Getting back to story, mythologer Joseph Campbell showed us over a quarter century ago that certain themes of mythology were also common to many ancient cultures, notably the Hero’s Journey.10 Campbell called for a new myth for all current cultures, for all Earth—a call I believe we are now answering as we co-create a new future.
The story most often cited as the quintessential Hero’s Journey is that of Odysseus’ wild and thrilling adventures. But the end of the story seems almost a let-down. We are relieved that Penelope’s faithfulness is rewarded, but Odysseus, with his son’s help, must continue to battle with his wife’s erstwhile suitors to restore order where disorder had reigned in his absence. Thus, the story ends on a note of relief and exhaustion. We are left without a clue to how Ithaca might become a stable, sustainable society. Penelope does not seem very important; we only know that Ithaca’s strong leader is back and all challengers dead for the time being.

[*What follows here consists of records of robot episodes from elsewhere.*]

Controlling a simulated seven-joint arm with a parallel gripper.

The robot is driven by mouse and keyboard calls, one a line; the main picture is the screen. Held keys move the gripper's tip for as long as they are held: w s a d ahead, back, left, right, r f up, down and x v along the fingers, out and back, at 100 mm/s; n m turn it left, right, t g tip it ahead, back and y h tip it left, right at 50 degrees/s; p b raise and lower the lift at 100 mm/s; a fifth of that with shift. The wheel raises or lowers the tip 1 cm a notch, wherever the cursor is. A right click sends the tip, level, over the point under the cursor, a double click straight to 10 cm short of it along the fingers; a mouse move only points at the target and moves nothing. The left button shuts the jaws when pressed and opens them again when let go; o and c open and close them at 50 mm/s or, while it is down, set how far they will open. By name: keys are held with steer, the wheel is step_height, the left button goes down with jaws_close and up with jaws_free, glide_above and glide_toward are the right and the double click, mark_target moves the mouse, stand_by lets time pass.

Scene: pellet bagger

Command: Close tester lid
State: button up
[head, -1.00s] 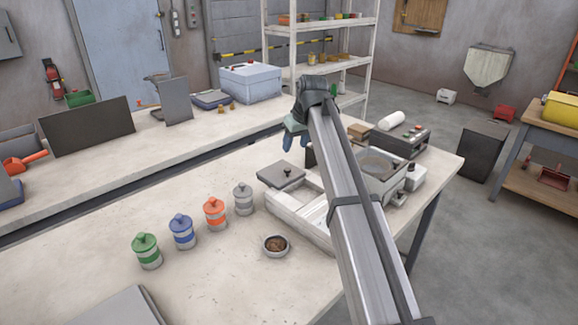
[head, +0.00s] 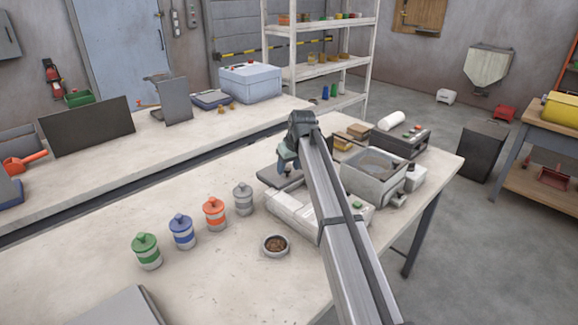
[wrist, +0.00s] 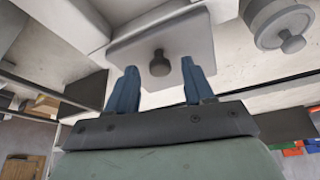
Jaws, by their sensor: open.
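The tester (head: 290,208) is a low, pale, box-shaped unit in the middle of the near bench, partly covered by my arm in the head view. Its grey square lid (head: 270,180) lies beside it on the far left side, mostly hidden by my gripper (head: 287,165). In the wrist view the lid (wrist: 185,50) shows a dark round knob (wrist: 159,63). My gripper (wrist: 159,80) is open, with its blue fingers on either side of the knob in that picture. Nothing is held. I cannot tell how much height is left between fingertips and knob.
A grey jar (head: 243,199) stands close to the lid, in line with orange (head: 215,213), blue (head: 182,231) and green (head: 147,251) jars. A small bowl of brown pellets (head: 275,245) sits before the tester. A grey basin (head: 372,182) stands right of my arm.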

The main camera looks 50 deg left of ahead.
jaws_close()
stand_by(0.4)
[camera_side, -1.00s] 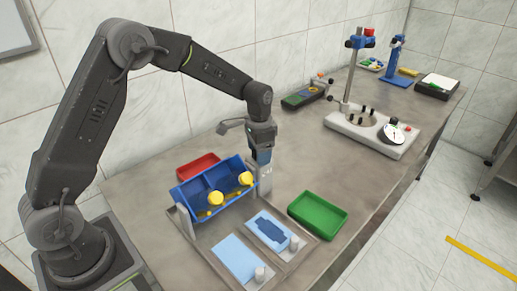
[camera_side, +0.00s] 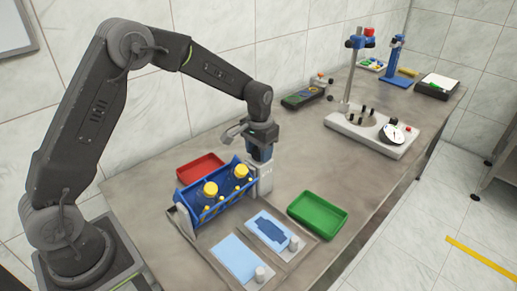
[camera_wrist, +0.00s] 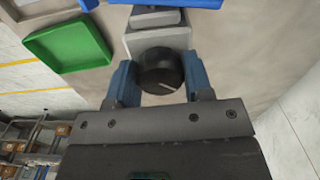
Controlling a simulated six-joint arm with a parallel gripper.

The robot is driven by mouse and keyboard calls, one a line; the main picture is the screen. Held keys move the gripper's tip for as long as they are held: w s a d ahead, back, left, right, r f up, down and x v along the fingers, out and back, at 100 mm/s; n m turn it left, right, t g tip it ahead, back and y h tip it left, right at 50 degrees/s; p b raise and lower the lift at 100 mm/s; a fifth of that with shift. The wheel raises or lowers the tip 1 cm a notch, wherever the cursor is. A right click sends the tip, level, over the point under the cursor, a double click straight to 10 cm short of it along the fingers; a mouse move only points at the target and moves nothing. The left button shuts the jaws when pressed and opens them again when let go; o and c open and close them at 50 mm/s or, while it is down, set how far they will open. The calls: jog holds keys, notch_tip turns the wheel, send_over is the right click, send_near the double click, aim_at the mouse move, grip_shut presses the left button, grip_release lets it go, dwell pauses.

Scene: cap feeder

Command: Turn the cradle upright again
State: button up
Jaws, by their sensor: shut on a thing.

In short, the Hero’s Journey, like the Darwinian evolution story, is one of competitive youthful adventure and ends with no guide for building a mature society that thrives in peaceful prosperity. We must now write the second phase of the Hero’s Journey story.
There is a lovely story attributed to Mark Twain, though never verified, of a youth who leaves home for his own adventures and returns, finding to his surprise that his father has gained considerable wisdom in his absence. We smile. It is the son who has changed. Whatever the actual source, the story conveys a kind of folk wisdom about youth and maturity—that a youth cannot perceive the wisdom gained by experience until he becomes experienced himself. We humans now stand on the brink of maturity, still in adolescent crisis, but just mature enough to seek ancient wisdoms for guidance.